** START Supplied data **

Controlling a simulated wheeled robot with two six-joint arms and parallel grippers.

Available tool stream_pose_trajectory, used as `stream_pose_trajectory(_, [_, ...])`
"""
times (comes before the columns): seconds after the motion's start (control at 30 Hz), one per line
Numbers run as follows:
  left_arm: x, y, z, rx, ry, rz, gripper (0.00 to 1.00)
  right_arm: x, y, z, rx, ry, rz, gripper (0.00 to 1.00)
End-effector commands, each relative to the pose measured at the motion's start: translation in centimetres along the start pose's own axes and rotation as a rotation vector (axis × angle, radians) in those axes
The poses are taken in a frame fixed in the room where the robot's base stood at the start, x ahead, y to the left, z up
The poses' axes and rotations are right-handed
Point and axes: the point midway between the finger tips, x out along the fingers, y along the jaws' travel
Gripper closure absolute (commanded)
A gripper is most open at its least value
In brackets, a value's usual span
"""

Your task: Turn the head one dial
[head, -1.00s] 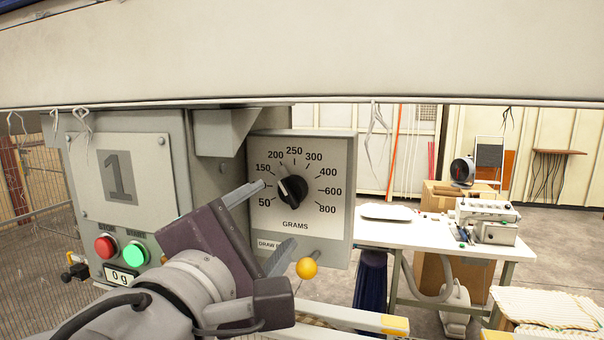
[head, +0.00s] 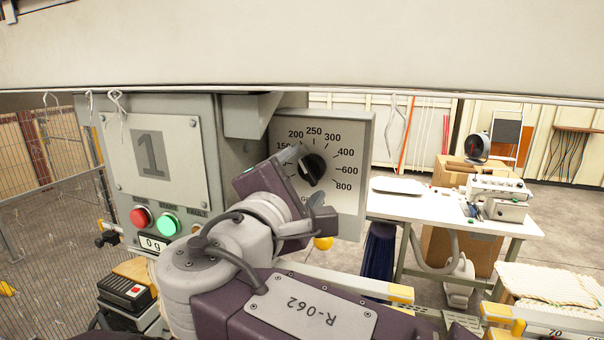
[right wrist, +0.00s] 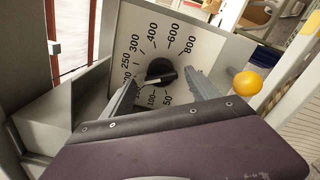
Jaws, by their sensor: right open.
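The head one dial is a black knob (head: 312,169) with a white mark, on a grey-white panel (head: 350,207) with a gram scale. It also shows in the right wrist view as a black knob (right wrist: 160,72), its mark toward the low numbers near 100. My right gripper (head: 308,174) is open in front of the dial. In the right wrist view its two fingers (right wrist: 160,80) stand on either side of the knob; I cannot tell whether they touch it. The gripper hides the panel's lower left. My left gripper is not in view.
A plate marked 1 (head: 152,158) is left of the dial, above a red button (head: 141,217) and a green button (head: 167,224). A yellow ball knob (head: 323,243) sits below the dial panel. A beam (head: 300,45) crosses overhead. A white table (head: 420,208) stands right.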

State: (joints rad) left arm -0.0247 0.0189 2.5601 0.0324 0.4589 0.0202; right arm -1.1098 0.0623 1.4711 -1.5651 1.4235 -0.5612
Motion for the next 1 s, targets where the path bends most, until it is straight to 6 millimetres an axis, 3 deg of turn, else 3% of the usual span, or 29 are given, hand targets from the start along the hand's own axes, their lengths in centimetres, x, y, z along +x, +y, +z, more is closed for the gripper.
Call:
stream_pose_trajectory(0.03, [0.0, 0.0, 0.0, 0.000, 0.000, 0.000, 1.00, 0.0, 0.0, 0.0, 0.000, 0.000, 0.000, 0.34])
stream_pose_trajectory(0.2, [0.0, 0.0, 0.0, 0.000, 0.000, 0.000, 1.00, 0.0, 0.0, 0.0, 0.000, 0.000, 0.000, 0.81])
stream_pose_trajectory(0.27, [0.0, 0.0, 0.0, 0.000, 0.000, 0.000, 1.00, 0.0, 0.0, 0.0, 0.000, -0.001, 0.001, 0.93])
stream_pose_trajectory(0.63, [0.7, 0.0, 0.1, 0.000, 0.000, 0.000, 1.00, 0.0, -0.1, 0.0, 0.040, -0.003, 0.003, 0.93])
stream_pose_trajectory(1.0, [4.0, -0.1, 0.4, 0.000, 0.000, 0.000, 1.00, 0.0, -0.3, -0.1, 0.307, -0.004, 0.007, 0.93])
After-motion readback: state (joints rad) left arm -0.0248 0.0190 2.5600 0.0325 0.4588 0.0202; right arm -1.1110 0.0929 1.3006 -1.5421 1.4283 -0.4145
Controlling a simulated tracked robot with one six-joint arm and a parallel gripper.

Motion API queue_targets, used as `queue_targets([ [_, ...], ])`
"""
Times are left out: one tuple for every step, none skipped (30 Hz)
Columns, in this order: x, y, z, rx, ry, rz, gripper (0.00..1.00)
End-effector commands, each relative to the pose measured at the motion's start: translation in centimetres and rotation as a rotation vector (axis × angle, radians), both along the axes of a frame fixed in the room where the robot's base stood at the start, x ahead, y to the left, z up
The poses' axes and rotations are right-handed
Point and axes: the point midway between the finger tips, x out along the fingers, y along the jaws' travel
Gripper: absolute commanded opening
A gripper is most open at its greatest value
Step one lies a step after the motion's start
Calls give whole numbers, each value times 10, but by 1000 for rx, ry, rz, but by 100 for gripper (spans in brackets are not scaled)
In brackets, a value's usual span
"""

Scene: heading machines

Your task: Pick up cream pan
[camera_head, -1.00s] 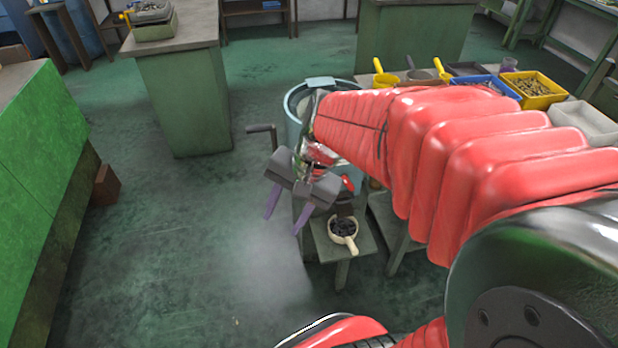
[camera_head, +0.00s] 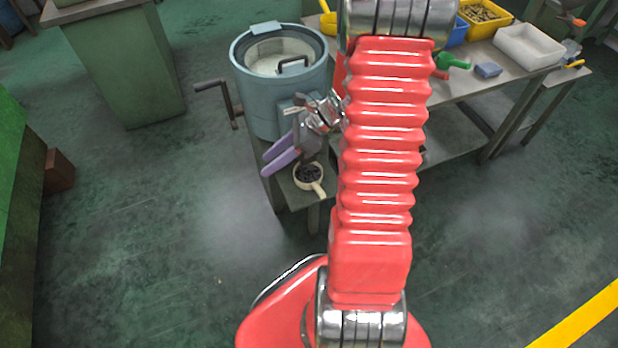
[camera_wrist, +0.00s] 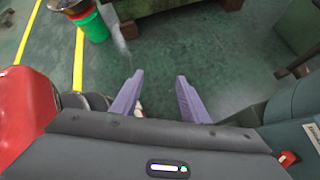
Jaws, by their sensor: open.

** END Supplied data **

* Directive
Exactly reproduce the entries above, minus the pictures.

* Solution to this task
Controlling a simulated wheeled robot with two six-joint arms and parallel grippers.

Available tool stream_pose_trajectory, used as `stream_pose_trajectory(_, [_, ...])`
"""
times (comes before the columns): seconds after the motion's start (control at 30 Hz), one per line
Numbers run as follows:
  left_arm: x, y, z, rx, ry, rz, gripper (0.00 to 1.00)
  right_arm: x, y, z, rx, ry, rz, gripper (0.00 to 1.00)
End-effector commands, each relative to the pose measured at the motion's start: translation in centimetres along the start pose's own axes and rotation as a rotation vector (axis × angle, radians) in those axes
The poses are taken in a frame fixed in the room where the robot's base stood at the start, x ahead, y to the left, z up
The poses' axes and rotations are right-handed
Point and axes: the point midway between the finger tips, x out along the fingers, y along the jaws' travel
Gripper closure absolute (commanded)
A gripper is most open at its least value
In brackets, a value's usual span
"""

Your task: Turn the head one dial
[head, -1.00s] 
[head, +0.00s] 
[right wrist, +0.00s] 
Jaws, by their sensor: right open.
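The head one dial is a black knob (head: 312,169) with a white mark, on a grey-white panel (head: 350,207) with a gram scale. It also shows in the right wrist view as a black knob (right wrist: 160,72), its mark toward the low numbers near 100. My right gripper (head: 308,174) is open in front of the dial. In the right wrist view its two fingers (right wrist: 160,80) stand on either side of the knob; I cannot tell whether they touch it. The gripper hides the panel's lower left. My left gripper is not in view.
A plate marked 1 (head: 152,158) is left of the dial, above a red button (head: 141,217) and a green button (head: 167,224). A yellow ball knob (head: 323,243) sits below the dial panel. A beam (head: 300,45) crosses overhead. A white table (head: 420,208) stands right.

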State: (joints rad) left arm -0.0247 0.0189 2.5601 0.0324 0.4589 0.0202; right arm -1.1098 0.0623 1.4711 -1.5651 1.4235 -0.5612
Motion for the next 1 s, targets where the path bends most, until it is straight to 6 millimetres an axis, 3 deg of turn, else 3% of the usual span, or 29 are given, hand targets from the start along the hand's own axes, their lengths in centimetres, x, y, z along +x, +y, +z, more is closed for the gripper.
Call:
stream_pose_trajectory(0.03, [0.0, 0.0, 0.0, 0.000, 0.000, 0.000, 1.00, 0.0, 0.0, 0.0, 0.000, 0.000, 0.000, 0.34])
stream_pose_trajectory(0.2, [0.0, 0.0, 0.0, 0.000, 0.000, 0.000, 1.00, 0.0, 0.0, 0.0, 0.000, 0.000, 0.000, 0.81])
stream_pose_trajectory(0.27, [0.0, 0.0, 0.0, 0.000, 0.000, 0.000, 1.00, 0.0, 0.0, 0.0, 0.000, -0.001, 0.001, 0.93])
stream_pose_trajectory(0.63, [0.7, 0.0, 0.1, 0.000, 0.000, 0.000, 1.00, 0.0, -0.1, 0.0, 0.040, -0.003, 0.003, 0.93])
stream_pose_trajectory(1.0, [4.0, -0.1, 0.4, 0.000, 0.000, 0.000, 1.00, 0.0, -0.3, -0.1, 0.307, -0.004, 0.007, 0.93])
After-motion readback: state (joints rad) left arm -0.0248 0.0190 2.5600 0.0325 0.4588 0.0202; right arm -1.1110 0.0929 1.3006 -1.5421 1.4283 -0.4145
Controlling a simulated tracked robot with one six-joint arm and a parallel gripper.

Motion API queue_targets, used as `queue_targets([ [_, ...], ])`
"""
Times are left out: one tuple for every step, none skipped (30 Hz)
Columns, in this order: x, y, z, rx, ry, rz, gripper (0.00..1.00)
End-effector commands, each relative to the pose measured at the motion's start: translation in centimetres and rotation as a rotation vector (axis × angle, radians), both along the axes of a frame fixed in the room where the robot's base stood at the start, x ahead, y to the left, z up
The poses' axes and rotations are right-handed
Point and axes: the point midway between the finger tips, x out along the fingers, y along the jaws' travel
Gripper: absolute commanded opening
A gripper is most open at its greatest value
Step one lies a step after the motion's start
Calls give whole numbers, each value times 10, but by 1000 for rx, ry, rz, but by 100 for gripper (spans in brackets are not scaled)
In brackets, a value's usual span
"""

Scene: heading machines

Your task: Pick up cream pan
[camera_head, -1.00s] 
[camera_head, +0.00s] 
[camera_wrist, +0.00s] 
Jaws, by their sensor: open.

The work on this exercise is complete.